Nonostante ciò, quello delle foibe è un evento che deve essere ricordato, ma non con un valore emblematico, dipingendo uno scenario in cui i partigiani titini si comportarono da carnefici nei confronti degli “innocenti” fascisti, piuttosto si devono richiamare alla mente le innumerevoli prevaricazioni ed atrocità commesse proprio dagli italiani fascisti nei confronti di quelle popolazioni. Infatti quei territori furono annessi al Regno di Italia nel 1918, ma dopo la salita del regime fascista con a capo Mussolini furono sottoposti all’italianizzazione forzata, un tentativo del duce di privatizzazione della lingua e della cultura di quei popoli “italo-svevi”, come definiva lo scrittore. E fu così che il 1° ottobre 1923, con la “Riforma scolastica Gentile”, fu abolito l’insegnamento del croato e dello sloveno, per poi imporre nel ’29 l’utilizzo della lingua italiana negli uffici pubblici e l’italianizzazione dei cognomi.

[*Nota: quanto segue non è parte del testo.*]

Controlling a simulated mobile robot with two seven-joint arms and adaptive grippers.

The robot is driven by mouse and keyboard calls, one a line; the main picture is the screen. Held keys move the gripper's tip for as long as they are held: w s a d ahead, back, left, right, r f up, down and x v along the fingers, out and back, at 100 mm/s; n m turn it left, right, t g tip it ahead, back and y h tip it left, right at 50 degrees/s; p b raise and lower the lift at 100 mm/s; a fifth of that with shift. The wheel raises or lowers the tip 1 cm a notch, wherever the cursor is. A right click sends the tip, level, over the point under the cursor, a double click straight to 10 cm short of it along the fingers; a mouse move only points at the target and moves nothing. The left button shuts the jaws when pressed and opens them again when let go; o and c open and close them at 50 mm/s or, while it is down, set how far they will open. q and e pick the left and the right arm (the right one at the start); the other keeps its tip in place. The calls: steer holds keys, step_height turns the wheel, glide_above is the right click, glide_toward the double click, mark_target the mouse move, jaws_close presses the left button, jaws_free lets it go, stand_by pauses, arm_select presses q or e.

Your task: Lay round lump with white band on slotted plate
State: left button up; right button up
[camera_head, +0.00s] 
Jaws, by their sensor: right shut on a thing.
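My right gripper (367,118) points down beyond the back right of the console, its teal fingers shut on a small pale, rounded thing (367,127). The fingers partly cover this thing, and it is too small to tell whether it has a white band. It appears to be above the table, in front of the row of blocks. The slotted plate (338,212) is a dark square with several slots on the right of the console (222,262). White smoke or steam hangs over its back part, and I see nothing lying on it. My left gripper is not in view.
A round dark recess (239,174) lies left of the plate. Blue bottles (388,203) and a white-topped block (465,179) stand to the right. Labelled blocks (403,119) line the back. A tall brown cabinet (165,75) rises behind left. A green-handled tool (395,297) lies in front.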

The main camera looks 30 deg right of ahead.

Tuttavia, la situazione precipitò con la “Circolare 3c” del generale Mario Roatta, con la quale si stabiliva per legge la fucilazione degli oppositori. Uno degli episodi più cruenti si verificò il 12 luglio 1942, presso Podhum, dove 91 uomini furono fucilati e i restanti abitanti deportati ad Arbe. Questo era il contesto che esasperò l’avversione nei confronti degli italiani e condusse, dopo la caduta del regime nel ’43, a molteplici massacri vendicativi verso ex membri del regime e oppositori politici, includendo civili innocenti. Per tale motivo è importante celebrare le foibe, poiché, come disse Gobetti: “Ogni sofferenza anche individuale ha un valore in sé. Ogni singola vittima innocente merita rispetto.